Cette diffusion ne fut pas sans créer des tensions. En Babylonie, certains Sages critiquèrent des décisions de la Mishna qui contredisaient leurs traditions locales. En Palestine même, des communautés restèrent attachées à leurs usages particuliers. Mais la force de la Mishna était précisément sa capacité à intégrer la diversité. En préservant les opinions minoritaires, elle créait un espace où différentes traditions pouvaient coexister.
La réception de la Mishna ne fut pas unanime. Certains y virent une trahison du principe d’oralité. D’autres s’inquiétèrent de voir leurs traditions locales potentiellement marginalisées. Car la Mishna, initialement, ne touchait qu’une élite relativement restreinte. Dans les communautés de Palestine et de Babylone, seule une minorité avait accès à cet enseignement sophistiqué. La masse des fidèles suivait des traditions plus simples, transmises dans le cadre familial ou communautaire.

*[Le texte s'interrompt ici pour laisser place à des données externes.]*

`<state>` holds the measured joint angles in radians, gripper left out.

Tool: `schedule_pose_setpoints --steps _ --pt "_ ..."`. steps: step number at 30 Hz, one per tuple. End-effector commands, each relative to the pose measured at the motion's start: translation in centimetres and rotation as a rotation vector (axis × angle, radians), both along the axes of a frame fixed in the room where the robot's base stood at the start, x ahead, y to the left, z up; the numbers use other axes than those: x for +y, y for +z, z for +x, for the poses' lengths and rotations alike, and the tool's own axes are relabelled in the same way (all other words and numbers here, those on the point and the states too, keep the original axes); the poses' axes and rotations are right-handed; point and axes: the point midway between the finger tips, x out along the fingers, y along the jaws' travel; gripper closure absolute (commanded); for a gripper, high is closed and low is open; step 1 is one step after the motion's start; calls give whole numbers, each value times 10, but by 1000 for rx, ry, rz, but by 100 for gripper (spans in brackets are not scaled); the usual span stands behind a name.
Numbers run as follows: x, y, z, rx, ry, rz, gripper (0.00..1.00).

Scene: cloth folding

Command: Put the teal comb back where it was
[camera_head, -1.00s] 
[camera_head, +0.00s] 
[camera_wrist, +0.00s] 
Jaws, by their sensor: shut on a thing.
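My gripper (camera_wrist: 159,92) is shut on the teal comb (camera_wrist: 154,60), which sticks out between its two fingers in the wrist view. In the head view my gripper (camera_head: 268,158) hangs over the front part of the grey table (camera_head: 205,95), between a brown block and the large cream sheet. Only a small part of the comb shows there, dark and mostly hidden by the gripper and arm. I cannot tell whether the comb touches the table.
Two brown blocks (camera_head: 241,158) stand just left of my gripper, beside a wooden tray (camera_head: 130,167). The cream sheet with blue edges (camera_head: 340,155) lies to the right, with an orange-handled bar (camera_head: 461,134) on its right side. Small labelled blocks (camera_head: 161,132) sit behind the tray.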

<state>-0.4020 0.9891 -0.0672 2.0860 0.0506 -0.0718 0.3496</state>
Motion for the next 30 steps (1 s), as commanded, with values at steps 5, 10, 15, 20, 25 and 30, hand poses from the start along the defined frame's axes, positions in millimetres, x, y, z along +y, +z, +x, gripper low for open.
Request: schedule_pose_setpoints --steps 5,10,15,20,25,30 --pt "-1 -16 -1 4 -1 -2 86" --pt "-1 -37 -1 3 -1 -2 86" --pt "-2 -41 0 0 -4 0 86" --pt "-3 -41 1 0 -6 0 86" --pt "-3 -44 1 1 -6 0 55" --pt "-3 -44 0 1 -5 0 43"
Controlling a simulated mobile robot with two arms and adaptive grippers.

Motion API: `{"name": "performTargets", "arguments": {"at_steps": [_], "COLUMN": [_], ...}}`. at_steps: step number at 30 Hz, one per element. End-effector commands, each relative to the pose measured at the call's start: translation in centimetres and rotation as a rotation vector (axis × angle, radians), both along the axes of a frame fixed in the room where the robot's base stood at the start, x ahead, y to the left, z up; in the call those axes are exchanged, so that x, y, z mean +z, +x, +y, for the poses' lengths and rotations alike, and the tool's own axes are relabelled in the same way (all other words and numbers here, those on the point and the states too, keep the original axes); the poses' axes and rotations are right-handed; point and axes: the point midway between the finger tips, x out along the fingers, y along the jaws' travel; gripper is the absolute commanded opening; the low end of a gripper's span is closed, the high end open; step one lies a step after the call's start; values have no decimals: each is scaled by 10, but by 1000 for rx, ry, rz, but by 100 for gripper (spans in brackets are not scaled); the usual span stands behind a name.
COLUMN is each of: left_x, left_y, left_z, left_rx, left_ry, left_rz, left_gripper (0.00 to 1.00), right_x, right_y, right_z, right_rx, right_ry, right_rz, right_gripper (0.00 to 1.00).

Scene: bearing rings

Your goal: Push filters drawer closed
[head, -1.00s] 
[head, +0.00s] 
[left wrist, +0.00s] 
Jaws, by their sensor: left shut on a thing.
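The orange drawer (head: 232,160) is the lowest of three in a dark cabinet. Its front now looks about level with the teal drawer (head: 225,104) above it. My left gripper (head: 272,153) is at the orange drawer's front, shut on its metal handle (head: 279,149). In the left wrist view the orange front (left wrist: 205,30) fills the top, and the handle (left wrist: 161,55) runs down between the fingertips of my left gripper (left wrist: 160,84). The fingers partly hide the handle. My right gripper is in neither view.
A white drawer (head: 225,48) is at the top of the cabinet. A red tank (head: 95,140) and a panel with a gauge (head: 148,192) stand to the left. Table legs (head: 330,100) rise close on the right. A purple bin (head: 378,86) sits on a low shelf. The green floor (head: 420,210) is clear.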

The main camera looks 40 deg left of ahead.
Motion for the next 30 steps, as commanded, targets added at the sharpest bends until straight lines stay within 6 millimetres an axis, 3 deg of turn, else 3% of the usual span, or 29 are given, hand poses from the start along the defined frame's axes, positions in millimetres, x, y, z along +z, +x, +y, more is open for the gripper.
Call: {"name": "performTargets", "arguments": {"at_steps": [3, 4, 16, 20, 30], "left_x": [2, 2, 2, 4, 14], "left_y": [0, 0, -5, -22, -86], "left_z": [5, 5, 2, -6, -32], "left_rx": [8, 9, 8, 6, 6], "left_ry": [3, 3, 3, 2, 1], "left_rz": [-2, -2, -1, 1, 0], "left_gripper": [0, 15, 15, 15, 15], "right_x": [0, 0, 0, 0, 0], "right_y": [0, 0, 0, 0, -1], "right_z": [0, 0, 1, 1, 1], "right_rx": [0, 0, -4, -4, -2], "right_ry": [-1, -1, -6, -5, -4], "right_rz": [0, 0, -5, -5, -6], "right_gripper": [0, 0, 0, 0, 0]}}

Pourtant, l’influence de la Mishna allait s’étendre inexorablement. Elle devint progressivement le texte de référence, le socle sur lequel allait s’édifier tout l’édifice du judaïsme rabbinique. Les générations suivantes en firent le point de départ de leurs discussions, générant ces monumentales compilations que sont les Talmuds de Jérusalem et de Babylone.
Plus subtilement encore, la Mishna créa une nouvelle façon de penser. Sa méthode d’analyse, sa manière de confronter les opinions, sa façon de traquer les contradictions pour en faire jaillir du sens… tout cela devint le modèle même de la réflexion rabbinique. Elle inventa, en quelque sorte, une nouvelle forme d’intelligence collective.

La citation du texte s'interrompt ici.